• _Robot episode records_
┌────────

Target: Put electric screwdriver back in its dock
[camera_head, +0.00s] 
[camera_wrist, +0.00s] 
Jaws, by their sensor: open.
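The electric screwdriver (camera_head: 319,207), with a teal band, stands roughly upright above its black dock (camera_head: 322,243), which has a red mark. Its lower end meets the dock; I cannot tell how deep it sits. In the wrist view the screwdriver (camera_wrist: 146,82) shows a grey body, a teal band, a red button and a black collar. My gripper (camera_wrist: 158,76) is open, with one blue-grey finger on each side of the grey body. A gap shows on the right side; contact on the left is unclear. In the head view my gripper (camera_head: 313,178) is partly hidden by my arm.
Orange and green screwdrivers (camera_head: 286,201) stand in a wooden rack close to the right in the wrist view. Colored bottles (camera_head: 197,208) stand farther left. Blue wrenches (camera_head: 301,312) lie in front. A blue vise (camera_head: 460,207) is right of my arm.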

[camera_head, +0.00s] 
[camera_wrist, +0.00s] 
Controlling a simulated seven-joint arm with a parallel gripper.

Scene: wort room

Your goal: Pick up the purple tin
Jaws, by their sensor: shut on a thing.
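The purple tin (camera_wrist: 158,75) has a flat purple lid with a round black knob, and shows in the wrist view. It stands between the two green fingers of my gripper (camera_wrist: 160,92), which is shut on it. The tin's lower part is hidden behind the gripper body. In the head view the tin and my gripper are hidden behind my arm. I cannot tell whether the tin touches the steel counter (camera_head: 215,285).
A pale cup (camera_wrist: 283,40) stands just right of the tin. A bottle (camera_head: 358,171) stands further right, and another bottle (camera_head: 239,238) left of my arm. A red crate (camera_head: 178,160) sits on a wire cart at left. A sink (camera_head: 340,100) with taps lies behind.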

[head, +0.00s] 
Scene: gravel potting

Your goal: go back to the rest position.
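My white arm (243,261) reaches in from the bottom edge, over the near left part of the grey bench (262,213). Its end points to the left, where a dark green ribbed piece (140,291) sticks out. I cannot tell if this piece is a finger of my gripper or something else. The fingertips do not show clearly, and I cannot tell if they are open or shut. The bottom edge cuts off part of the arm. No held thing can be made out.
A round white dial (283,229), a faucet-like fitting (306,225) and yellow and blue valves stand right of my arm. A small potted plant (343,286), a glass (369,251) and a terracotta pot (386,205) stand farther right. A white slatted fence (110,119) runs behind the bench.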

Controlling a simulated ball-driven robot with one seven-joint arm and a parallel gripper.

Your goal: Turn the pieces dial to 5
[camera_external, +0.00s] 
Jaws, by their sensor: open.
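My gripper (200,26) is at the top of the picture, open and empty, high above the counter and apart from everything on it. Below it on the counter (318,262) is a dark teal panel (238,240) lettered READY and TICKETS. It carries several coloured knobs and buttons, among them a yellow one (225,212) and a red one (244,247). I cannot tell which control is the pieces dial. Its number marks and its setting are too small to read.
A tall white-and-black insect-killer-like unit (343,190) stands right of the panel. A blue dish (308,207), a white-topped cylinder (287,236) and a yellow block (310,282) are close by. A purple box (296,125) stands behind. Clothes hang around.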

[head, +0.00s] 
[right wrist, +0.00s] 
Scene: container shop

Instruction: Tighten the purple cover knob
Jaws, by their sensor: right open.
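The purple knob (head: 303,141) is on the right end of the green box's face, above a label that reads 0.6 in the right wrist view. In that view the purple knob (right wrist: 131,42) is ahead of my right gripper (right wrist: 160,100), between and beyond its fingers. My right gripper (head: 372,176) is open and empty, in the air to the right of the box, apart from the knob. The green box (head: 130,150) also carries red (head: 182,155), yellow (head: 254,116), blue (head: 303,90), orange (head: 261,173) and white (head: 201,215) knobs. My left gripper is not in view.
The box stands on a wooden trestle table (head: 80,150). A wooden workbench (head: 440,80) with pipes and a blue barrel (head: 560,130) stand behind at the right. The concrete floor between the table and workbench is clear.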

└────────

Every line of the listing that holds "simulated" is to be counted; give only the resulting number.

2